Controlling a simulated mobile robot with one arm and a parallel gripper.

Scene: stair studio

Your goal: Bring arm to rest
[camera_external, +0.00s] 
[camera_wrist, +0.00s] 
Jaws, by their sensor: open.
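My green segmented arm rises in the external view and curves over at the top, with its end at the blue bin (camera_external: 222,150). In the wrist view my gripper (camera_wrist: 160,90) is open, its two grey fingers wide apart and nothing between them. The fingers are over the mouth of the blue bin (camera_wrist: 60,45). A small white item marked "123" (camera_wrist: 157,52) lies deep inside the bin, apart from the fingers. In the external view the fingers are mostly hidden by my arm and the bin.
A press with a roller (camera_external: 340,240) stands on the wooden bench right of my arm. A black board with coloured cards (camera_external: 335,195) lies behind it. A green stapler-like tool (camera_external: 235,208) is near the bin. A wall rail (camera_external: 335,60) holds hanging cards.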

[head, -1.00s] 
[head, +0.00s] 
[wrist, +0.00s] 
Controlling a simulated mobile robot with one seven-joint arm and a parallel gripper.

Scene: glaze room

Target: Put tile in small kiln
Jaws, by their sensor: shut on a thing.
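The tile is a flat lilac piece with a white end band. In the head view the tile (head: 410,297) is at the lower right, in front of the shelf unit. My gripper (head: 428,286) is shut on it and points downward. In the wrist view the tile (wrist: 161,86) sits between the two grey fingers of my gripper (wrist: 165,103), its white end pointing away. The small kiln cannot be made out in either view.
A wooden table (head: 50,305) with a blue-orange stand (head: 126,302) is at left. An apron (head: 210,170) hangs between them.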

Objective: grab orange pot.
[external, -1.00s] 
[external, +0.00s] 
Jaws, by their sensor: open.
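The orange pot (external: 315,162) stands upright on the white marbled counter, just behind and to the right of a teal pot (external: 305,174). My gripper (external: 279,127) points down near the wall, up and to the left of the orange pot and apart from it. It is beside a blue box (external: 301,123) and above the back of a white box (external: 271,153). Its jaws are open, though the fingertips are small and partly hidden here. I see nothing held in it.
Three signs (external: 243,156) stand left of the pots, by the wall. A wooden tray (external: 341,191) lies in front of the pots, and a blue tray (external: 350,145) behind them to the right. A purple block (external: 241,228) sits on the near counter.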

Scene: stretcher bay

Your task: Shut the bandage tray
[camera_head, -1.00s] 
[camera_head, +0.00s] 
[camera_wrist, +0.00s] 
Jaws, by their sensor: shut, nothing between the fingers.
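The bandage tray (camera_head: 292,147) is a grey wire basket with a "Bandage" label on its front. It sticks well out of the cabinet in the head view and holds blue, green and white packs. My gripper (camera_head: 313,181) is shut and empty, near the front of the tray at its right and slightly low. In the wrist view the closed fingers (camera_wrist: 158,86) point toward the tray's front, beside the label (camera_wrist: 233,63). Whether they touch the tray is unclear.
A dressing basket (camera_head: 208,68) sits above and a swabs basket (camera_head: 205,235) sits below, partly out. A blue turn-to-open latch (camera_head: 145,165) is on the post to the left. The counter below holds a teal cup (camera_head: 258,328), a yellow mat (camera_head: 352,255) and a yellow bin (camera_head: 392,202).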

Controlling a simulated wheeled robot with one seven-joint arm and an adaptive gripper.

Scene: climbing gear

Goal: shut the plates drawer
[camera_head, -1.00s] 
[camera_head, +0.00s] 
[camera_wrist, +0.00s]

What the exercise asks: Reproduce the data, keeping every line exactly the same.

Final answer:
Controlling a simulated mobile robot with one arm and a parallel gripper.

Scene: stair studio

Your goal: Bring arm to rest
[camera_external, +0.00s] 
[camera_wrist, +0.00s] 
Jaws, by their sensor: open.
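My green segmented arm rises in the external view and curves over at the top, with its end at the blue bin (camera_external: 222,150). In the wrist view my gripper (camera_wrist: 160,90) is open, its two grey fingers wide apart and nothing between them. The fingers are over the mouth of the blue bin (camera_wrist: 60,45). A small white item marked "123" (camera_wrist: 157,52) lies deep inside the bin, apart from the fingers. In the external view the fingers are mostly hidden by my arm and the bin.
A press with a roller (camera_external: 340,240) stands on the wooden bench right of my arm. A black board with coloured cards (camera_external: 335,195) lies behind it. A green stapler-like tool (camera_external: 235,208) is near the bin. A wall rail (camera_external: 335,60) holds hanging cards.

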[head, -1.00s] 
[head, +0.00s] 
[wrist, +0.00s] 
Controlling a simulated mobile robot with one seven-joint arm and a parallel gripper.

Scene: glaze room

Target: Put tile in small kiln
Jaws, by their sensor: shut on a thing.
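The tile is a flat lilac piece with a white end band. In the head view the tile (head: 410,297) is at the lower right, in front of the shelf unit. My gripper (head: 428,286) is shut on it and points downward. In the wrist view the tile (wrist: 161,86) sits between the two grey fingers of my gripper (wrist: 165,103), its white end pointing away. The small kiln cannot be made out in either view.
A wooden table (head: 50,305) with a blue-orange stand (head: 126,302) is at left. An apron (head: 210,170) hangs between them.

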Objective: grab orange pot.
[external, -1.00s] 
[external, +0.00s] 
Jaws, by their sensor: open.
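The orange pot (external: 315,162) stands upright on the white marbled counter, just behind and to the right of a teal pot (external: 305,174). My gripper (external: 279,127) points down near the wall, up and to the left of the orange pot and apart from it. It is beside a blue box (external: 301,123) and above the back of a white box (external: 271,153). Its jaws are open, though the fingertips are small and partly hidden here. I see nothing held in it.
Three signs (external: 243,156) stand left of the pots, by the wall. A wooden tray (external: 341,191) lies in front of the pots, and a blue tray (external: 350,145) behind them to the right. A purple block (external: 241,228) sits on the near counter.

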Scene: stretcher bay

Your task: Shut the bandage tray
[camera_head, -1.00s] 
[camera_head, +0.00s] 
[camera_wrist, +0.00s] 
Jaws, by their sensor: shut, nothing between the fingers.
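The bandage tray (camera_head: 292,147) is a grey wire basket with a "Bandage" label on its front. It sticks well out of the cabinet in the head view and holds blue, green and white packs. My gripper (camera_head: 313,181) is shut and empty, near the front of the tray at its right and slightly low. In the wrist view the closed fingers (camera_wrist: 158,86) point toward the tray's front, beside the label (camera_wrist: 233,63). Whether they touch the tray is unclear.
A dressing basket (camera_head: 208,68) sits above and a swabs basket (camera_head: 205,235) sits below, partly out. A blue turn-to-open latch (camera_head: 145,165) is on the post to the left. The counter below holds a teal cup (camera_head: 258,328), a yellow mat (camera_head: 352,255) and a yellow bin (camera_head: 392,202).

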Controlling a simulated wheeled robot with one seven-joint arm and an adaptive gripper.

Scene: climbing gear

Goal: shut the plates drawer
[camera_head, -1.00s] 
[camera_head, +0.00s] 
[camera_wrist, +0.00s]

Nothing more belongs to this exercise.